While I tried to persuade him otherwise, Yeoh was quite adamant that the corporation be left unidentified. If it were my own skin under the knife I'd have taken my chances -- but insofar as there may be repercussions for Lost Generation Space, I defer to their wishes. Managing a cultural space, with so little clout and an array of potential threats, is understandably difficult.

Whether such fear or lack of fortitude on the part of the organisers is justified, however, is up for debate. In this case, the artists' desire for evasion is an unintentional part of their overall statement. Is this silence is at cross-purposes to that statement? That's up to you to decide.

"Bangun" did no harm, and this is something that I tried to outline in the course of the article -- in fact, I'd contend that the exhibition, with its stated aims, did too little of anything.

As for memory, you are absolutely correct. Anyone who's had the privilege of seeing Lost Generation Space's vacant neighbour would immediately know that it has played host to "trepassers" of all kinds: wild animals, plant life, vagabonds and graffiti artists. It's owners only mind, now, because a group of people has deigned to bring attention to what they were going in this otherwise wasted space.

Personally, I think that "something wants to be forgotten and the corporation is here to make sure we don't remember," is a needlessly ominous suspicion. After all, the very fact that an embarrassed entity, just because it has traction of whatever kind, may cover up morally-criminal neglect with a blanket of fear and legalese is sinister enough.

(As for the text book simile, tak kena lah. The sin of Sejarah, as a subject taught in schools, is worse: the wholesale misrepresentation / rewriting of historical reality.)

 

posted by Pang, Sat 16.02.200800:59:39 AM
Is it a secret who owns the building -- when it appears the organisers had no problem contacting the corporation which looks after the interest of the owner? What law may you be breaking in naming the late uncle who owned a house that exists in public space? Why such an easy surrender from the journalist?

No doubt the artists have trespassed, but have they done actual damage to the property? All they did was turn an abandoned building into art -- a little irreverent or a little lame depending on whether you like the art. And if anything was in danger, it was the audience in constant peril of falling or be fallen upon. Come on, imagine the building before the artists -- it appears that the owners themselves had done more damage to the building when they left it to rot all these years.

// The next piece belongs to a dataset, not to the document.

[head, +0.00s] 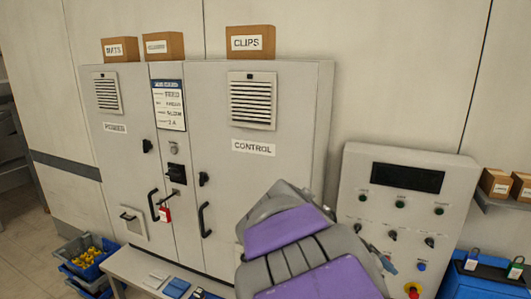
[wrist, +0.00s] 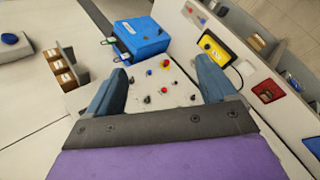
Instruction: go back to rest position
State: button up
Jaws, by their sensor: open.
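My gripper (wrist: 161,68) shows in the wrist view with its two blue-grey fingers wide apart and nothing between them. Past the fingers is the grey control console (wrist: 150,95) with red, yellow and dark knobs; the fingers appear apart from it. In the head view my purple and grey arm rises at the bottom centre, in front of the control cabinet and left of the console (head: 350,190).
The grey cabinet (head: 225,155) has black handles and a red tag (head: 165,214). Labelled boxes, one marked CLIPS (head: 250,41), sit on top. A low bench (head: 130,268) stands before it. Blue bins with yellow items (head: 88,258) are at lower left. A blue box (wrist: 143,38) adjoins the console.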

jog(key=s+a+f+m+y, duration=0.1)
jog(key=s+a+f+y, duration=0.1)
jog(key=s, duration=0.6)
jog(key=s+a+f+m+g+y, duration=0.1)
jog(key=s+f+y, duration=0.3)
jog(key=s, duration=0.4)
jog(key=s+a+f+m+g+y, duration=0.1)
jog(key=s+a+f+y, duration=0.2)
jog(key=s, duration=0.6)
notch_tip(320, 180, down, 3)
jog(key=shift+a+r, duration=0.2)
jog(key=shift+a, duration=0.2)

So the whole bullying exercise -- of chasing the artists away, putting up security, asking artists to remove their art -- does not appear to me like it was about preventing trespassing. It appears like it was about preventing memory. Something wants to be forgotten and the corporation is here to make sure we don't remember. Sounds like the Malaysian history text book!

 

posted by Zedeck Siew, Fri 15.02.200820:16:59 PM
Hello Andrew:

What a shame! Damn geography.


However, as far as I was aware, all of Lost Generation Space's fliers and notices -- as well as "Bangun" 's entry in the Kakiseni listings -- gave the exhibition's location accurately as being in Robson Heights ...

 

posted by Andrew Hwang, Fri 15.02.200818:19:05 PM
Incidentally, the venue was not in the Taman Seputeh area (please note the correct spelling) but in Bukit Robson. Some people I know were looking out for the venue in Taman Seputeh but could not find it.

 

posted by Karcy, Thu 14.02.200817:48:54 PM
Readers say: (Good post)
I loved the exhibition, and loved your write-up of it. I'm amused about your mention of the sealed off library; I was one of those people who did not step into it. I'm such a conservative.